Downbeat Chinese economic data continues to weigh on the China-proxy Kiwi, as China is a major trading partner to New Zealand. China’s Manufacturing Purchasing Managers Index (PMI) eased to 50.1 in January, weaker than both the expected figure and the previous reading of 50.5. Additionally, market expectations of a 50bps reduction to 3.75% by the Reserve Bank of New Zealand (RBNZ) in an upcoming policy meeting could further pressure the New Zealand Dollar (NZD).
The greenback strengthened due to its enhanced appeal as a safe-haven asset amid heightened global trade tensions. However, Trump’s agreement to delay implementing tariffs on Mexico and Canada capped the currency's upside. The ISM Manufacturing PMI rose to 50.9 in January from 49.3, surpassing expectations of 49.8. The Prices Paid Index increased to 54.9, the Employment Index rose to 50.3, and the New Orders Index improved to 55.1.
In the absence of any market-moving data from New Zealand, the broader market sentiment around US-China trade tensions, JOLTS Job Openings, and Factory Orders m/m figures will drive the NZD/USD exchange rate.
GBP/JPY Buoyed by Escalating US-China Trade Tensions
GBP/JPY climbs close to 192.92 as increasing US-China trade tensions and signs of uncertainty boost safe-haven demand for the JPY. Furthermore, China retaliated to the new 10% US tariff by imposing its own, including a 15% levy on US coal and LNG imports and an additional 10% on crude oil, farm equipment, and cars, which supported the yen.

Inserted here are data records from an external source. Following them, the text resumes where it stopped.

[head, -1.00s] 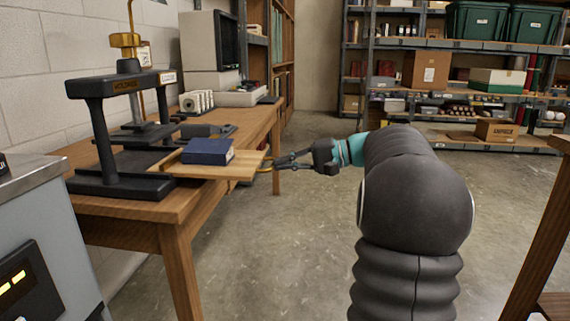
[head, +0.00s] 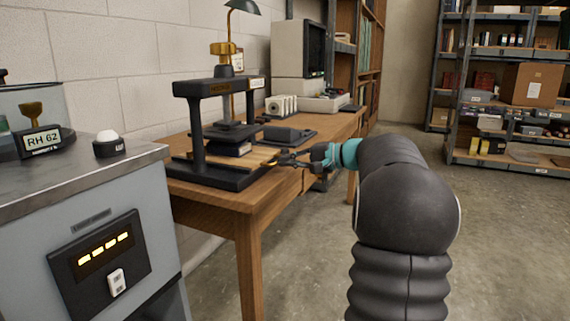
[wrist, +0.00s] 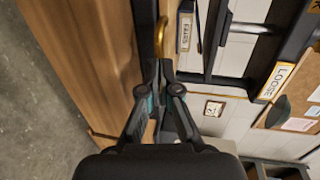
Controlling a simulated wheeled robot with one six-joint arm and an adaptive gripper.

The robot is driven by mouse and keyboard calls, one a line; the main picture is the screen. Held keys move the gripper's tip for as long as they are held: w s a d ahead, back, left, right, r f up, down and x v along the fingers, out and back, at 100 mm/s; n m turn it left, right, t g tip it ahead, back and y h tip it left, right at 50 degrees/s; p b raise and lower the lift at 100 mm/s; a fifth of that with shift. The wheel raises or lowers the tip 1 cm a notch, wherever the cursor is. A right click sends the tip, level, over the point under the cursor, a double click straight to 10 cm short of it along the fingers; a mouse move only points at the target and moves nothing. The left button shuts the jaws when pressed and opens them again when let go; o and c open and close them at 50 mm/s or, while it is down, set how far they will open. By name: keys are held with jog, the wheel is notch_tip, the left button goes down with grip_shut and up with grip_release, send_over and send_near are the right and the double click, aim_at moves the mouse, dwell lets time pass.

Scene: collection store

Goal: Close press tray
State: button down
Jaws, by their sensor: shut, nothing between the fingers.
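The black press (head: 200,140) stands on the wooden table. Its wooden tray (head: 256,161) is largely inside the frame, with only a short part showing near my gripper. The dark blue book (head: 231,149) on the tray is now under the press plate and mostly hidden. My gripper (head: 284,160) is shut and empty, at the tray's outer end. In the wrist view my fingertips (wrist: 160,68) are close to a curved brass handle (wrist: 184,32). I cannot tell whether they touch it or the tray edge.
The wooden table (head: 325,136) also bears a dark flat device (head: 288,135), white rolls (head: 282,105) and an old computer (head: 300,60). A grey cabinet (head: 105,255) stands at the near left. Shelves (head: 505,130) stand at the back right. The floor right of the table is clear.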

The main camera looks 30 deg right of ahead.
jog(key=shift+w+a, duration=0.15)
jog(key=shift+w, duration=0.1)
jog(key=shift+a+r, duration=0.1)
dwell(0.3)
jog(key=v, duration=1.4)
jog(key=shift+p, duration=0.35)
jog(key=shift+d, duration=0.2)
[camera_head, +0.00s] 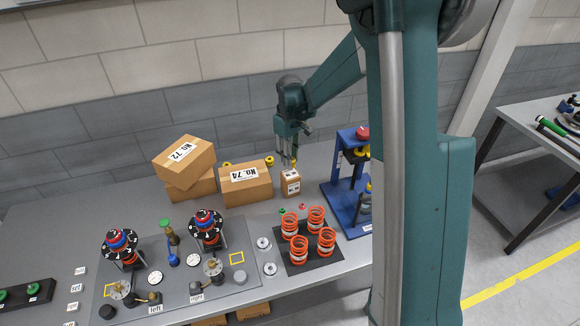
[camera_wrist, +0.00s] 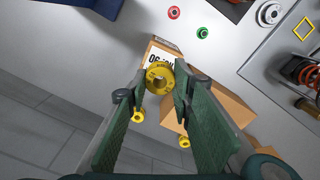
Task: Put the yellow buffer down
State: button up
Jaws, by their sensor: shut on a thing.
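My gripper (camera_wrist: 160,85) is shut on a yellow buffer (camera_wrist: 159,67), a ring with a central hole, held between the green fingers in the wrist view. In the head view my gripper (camera_head: 287,160) points down above a small cardboard box (camera_head: 291,184), and the held buffer is mostly hidden there. The wrist view shows that box (camera_wrist: 158,46) beneath the buffer; whether they touch cannot be told. Two other yellow buffers stand near the larger boxes, one at the left (camera_head: 227,164) and one at the right (camera_head: 269,160).
A blue stand (camera_head: 345,195) is to the right. Orange springs (camera_head: 299,248) stand on a dark mat in front, with small red and green rings (camera_wrist: 203,33) nearby. A fixture plate (camera_head: 180,275) fills the front left.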

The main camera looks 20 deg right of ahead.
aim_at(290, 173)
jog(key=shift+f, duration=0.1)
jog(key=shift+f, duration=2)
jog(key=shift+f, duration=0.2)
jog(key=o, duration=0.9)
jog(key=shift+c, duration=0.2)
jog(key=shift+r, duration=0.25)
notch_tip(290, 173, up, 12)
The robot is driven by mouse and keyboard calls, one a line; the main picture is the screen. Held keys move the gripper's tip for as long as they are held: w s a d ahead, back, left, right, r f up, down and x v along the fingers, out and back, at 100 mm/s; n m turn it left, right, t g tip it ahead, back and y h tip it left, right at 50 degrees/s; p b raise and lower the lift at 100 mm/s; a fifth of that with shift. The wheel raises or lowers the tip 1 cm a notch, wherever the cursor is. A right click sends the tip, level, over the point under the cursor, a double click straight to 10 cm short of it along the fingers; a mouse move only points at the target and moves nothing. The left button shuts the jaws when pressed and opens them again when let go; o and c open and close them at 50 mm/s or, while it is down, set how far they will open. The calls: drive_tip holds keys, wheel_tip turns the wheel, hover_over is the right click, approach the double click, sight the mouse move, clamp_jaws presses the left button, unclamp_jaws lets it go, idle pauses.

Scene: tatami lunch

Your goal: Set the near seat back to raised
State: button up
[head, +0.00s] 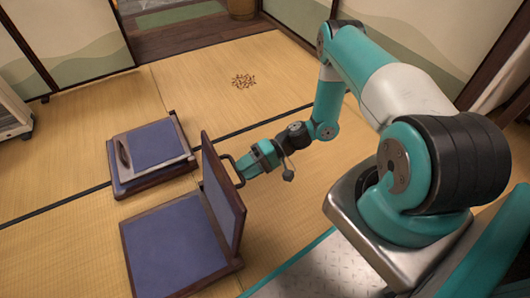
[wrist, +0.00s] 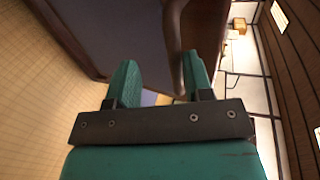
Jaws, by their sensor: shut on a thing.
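The near seat (head: 170,255) is a legless floor chair with a blue pad and dark wood frame. Its back (head: 223,192) stands about upright at the seat's right edge. A dark curved handle (head: 231,167) sits on the right face of the back. My gripper (head: 243,165) is at this handle, shut on it. In the wrist view my gripper (wrist: 162,62) has a green finger on each side of the handle (wrist: 172,40), with the back (wrist: 110,35) close beyond. The exact contact is partly hidden.
A second floor seat (head: 130,188) lies beyond, its back (head: 157,145) folded flat with its handle up. Tatami (head: 200,85) is open around both seats. A white cabinet (head: 12,112) stands at the far left, and sliding panels (head: 75,40) line the back.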

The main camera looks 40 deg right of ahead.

The Bank of Japan's Summary of Opinions highlighted discussions regarding further rate hikes, supported by Tokyo’s core inflation rising at its fastest annual pace in nearly a year. The Tokyo CPI for January increased by 3.4% year-on-year, up from 3.0% in December. Meanwhile, Tokyo's CPI, excluding Fresh Food and Energy, rose to 2.5%, surpassing December's 2.4%. This strengthens the case for BoJ tightening and provides support for the JPY. On Monday, Japan's Finance Minister Katsunobu Kato remarked that the government plans to monitor the impact of Trump's new tariffs on its currency amid concerns about the potential economic fallout.
On the sterling front, expectations of the Bank of England (BoE) to restart its policy-easing cycle, likely cutting interest rates by 25 bps to 4.5% in the upcoming policy meeting, fluctuate the currency. Recent UK core CPI figures excluding volatile items prices such as energy and food – decelerated to 3.2% in December. Additionally, the latest labour market figures indicated that the economy added 35K new workers as business owners delayed the hiring process due to dissatisfaction with Chancellor of the Exchequer Raches Reeves’s announcement of raising employers’ contribution to National Insurance (NI). On the economic front, the seasonally adjusted S&P Global UK Manufacturing Purchasing Managers' Index rose to 48.3 in January, up from December's 11-month low of 47.0 and slightly above the anticipated 48.2.
Investor sentiment regarding the Bank of England’s (BoE) interest rate decision on Thursday will influence the GBP/JPY movements.
AUD/USD Wobbles as US-China Trade War Fears Loom
AUD/USD faced challenges near 0.6207 amid ongoing US-China trade war tensions. China has responded to the newly imposed 10% US tariff that began on Tuesday. The Commerce Ministry revealed a 15% tariff on imports of US coal and liquefied natural gas (LNG), plus an extra 10% charge on crude oil, agricultural machinery, and specific automobiles. Additionally, China has enacted export controls on tungsten, tellurium, ruthenium, molybdenum, and similar products to safeguard national security.
Australia's Retail Sales dropped by 0.1% month-on-month in December 2024, marking the first decrease in nine months, though it was less than the anticipated 0.7% contraction. On an annual basis, retail sales rose by 4.6% compared to December 2023. Seasonally adjusted, sales increased by 1.0% quarter-on-quarter in Q4 2024. Meanwhile, China's Caixin Manufacturing PMI fell to 50.1 in January, down from 50.5 in December, falling short of market expectations, which had anticipated a stable 50.5. Additionally, the rising likelihood of a Reserve Bank of Australia (RBA) rate cut in February could undermine the Aussie. The RBA has kept the Official Cash Rate (OCR) at 4.35% since November 2023, stressing that inflation must “sustainably” return to the 2%-3% target range before any policy easing.
The US dollar (USD) strengthened as global trade tensions spurred demand for safe-haven assets. However, gains were trimmed after Trump delayed tariffs on Mexico and Canada. In the upcoming sessions, along with US-China trade concerns, the latest job openings, ADP Employment Change and Nonfarm Payrolls (NFP) data, and the US ISM Services PMI figures will guide the AUD/USD exchange rate.